The agreement for the first bill was only between Mike Johnson and the hierarchy of the Republican Party.
It never passed the House, and it was never going to pass the House, regardless of what Trump and Elon said.
If it was Elon's fault and Trump's fault, why didn't the second bill pass?
It didn't pass because there were no corresponding spending cuts, which is what I think Chip Roy and his caucus want.
Right.
But my question to you, Greta, is that what happens if the Republicans come up with a bill and it has spending cuts in it?
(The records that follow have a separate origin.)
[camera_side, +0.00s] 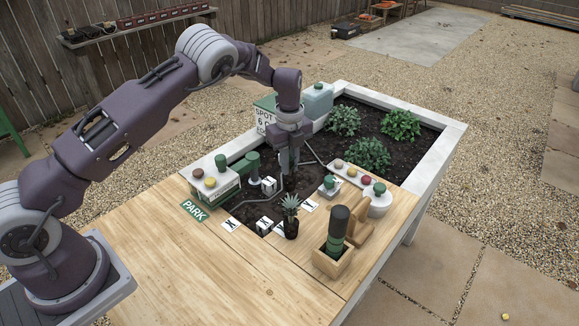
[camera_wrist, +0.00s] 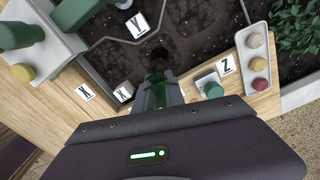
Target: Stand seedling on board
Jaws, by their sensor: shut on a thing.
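My gripper (camera_side: 288,170) points down over the dark soil at the middle of the bed. A spiky green plant in a small black pot (camera_side: 291,226) stands upright at the front edge of the soil, below and apart from my fingertips. The wooden board (camera_side: 190,265) lies in front.
A knob box (camera_side: 212,182) stands left. A knob strip (camera_side: 350,172) and green-knobbed block (camera_side: 328,187) stand right. A wooden holder (camera_side: 332,262) with a dark-topped green tool is at front right. Leafy plants (camera_side: 370,153) grow behind. The front left wood is clear.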

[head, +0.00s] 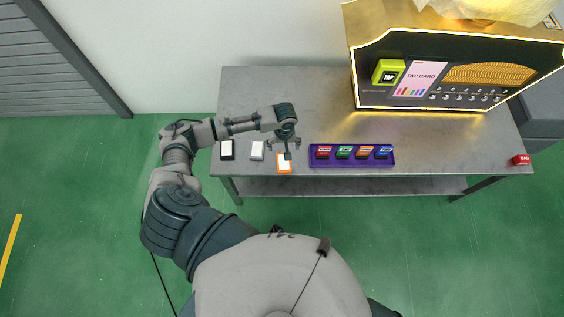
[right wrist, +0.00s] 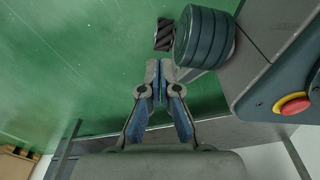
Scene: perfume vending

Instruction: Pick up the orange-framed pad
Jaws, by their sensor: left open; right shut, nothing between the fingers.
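The orange-framed pad (head: 284,168) lies on the grey table near its front edge, with a white middle. My left gripper (head: 286,151) is open above the pad and hides part of its upper side. I cannot tell whether its fingers touch the pad. My right gripper (right wrist: 158,84) shows in the right wrist view, shut and empty, over green floor. The pad is not seen in that view.
A white-framed pad (head: 257,151) and a black-framed pad (head: 227,150) lie left of it. A purple tray (head: 312,161) with several coloured boxes is to the right. The vending machine (head: 371,93) stands behind, and a red item (head: 520,160) lies at far right.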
I think it goes back to the Senate.
Is that correct?
Well, the Senate will have to vote at some point on the bill, whatever they put forth on the floor, Plan C, if you want to call it that, this morning, and the Senate has to vote on it before it can go to the president's desk and sign it into law and avoid a government shutdown.
Okay, so let's say it has spending cuts in it, goes back to the Senate, and they don't agree to it.
Whose fault is it then?
What do you say?
What do I say?
I think they need to come up with a bill.
No, whose fault is it?
Whose fault is it?
If you're going to blame the Republicans for this, you'd have to blame the Democrats for that.
If they're in control of the Senate and they don't vote for it, you'd have to blame the Democrats if President Biden doesn't sign it.
So what do you say to Majority Leader Chuck Schumer?
As you point out, Democrats are in charge of the upper chamber.
What do you say to him?
If he were to repeat what he has said, which is we had a deal, and at the last minute, Speaker Johnson pulled the rug out from underneath us and put this legislation, Plan B, on the floor or plan C, we'll see what it is when they come in today.
What do you say then?
How did Mike Johnson pull the deal?
It never passed the full House.
That's your argument.
It never got to the House.
It was never going to pass the full House.
Well, they had Democrats on board.
Democrats said that they were going to vote for it.